Congratulations to LUCI grad students Lynn Dombrowski, Jed Brubaker, Sen Hirano and LUCI faculty Melissa Mazmanian and Gillian R. Hayes on having a paper conditionally accepted to UBICOMP 2013!

It takes a network to get dinner: Designing location-based systems to address local food needs

“Based on an 18 month qualitative study that included the creation and testing of design considerations and a prototype location-based information system (LBIS), this research provides empirical insight into the daily practices of a wide variety of individuals working to address food insecurity in one county.
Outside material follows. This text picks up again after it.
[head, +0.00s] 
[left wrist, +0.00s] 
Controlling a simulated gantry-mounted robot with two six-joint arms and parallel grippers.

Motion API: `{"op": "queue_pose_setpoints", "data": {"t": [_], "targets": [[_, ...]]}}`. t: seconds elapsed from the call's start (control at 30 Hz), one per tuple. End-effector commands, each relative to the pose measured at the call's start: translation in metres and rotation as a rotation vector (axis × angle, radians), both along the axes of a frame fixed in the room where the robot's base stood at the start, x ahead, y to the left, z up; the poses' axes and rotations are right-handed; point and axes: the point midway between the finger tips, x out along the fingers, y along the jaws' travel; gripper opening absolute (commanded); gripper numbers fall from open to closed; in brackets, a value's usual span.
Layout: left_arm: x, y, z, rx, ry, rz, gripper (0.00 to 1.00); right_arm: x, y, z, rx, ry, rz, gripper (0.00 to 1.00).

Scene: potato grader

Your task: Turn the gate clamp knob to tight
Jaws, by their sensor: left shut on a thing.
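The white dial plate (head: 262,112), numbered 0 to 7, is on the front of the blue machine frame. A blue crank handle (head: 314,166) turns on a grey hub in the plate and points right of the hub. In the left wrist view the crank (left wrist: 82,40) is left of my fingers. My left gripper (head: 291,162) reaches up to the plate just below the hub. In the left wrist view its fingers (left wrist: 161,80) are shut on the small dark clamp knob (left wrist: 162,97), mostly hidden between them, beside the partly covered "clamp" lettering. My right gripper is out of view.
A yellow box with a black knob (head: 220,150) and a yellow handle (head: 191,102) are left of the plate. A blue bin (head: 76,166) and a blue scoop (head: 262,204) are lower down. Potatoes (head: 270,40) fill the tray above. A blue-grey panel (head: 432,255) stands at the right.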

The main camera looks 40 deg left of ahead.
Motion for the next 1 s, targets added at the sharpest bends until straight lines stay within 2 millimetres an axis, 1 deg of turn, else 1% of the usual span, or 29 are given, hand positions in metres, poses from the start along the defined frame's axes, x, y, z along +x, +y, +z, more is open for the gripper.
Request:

Qualitative fieldwork reveals that nonprofit organizations in the food assistance ecology engage in location-based information practices that could be enhanced by the design of a LBIS. Two practices that would benefit from a collaborative LBIS are 1) practices of matching in which non-profit workers help individuals who are seeking assistance to food resources and 2) practices of distribution in which nonprofit workers help organizations access and deliver food resources to clients. In order to support such practices across organizations the cooperative design component of this research suggests that an LIBS should: support the role of intermediaries who engage in practices of matching and distribution; provide interactive mapping tools that match resources to need; enable organizations to control visibility over specific data; foster network resilience by decentralizing data management across the ecology of organizations working toward an overarching mission, and document various accounts of impact. This research further suggests that designers should explore the wide variety of spatial patterns that must align and overlap such that ecologies of nonprofit organizations might synergistically work together to address pressing social needs.”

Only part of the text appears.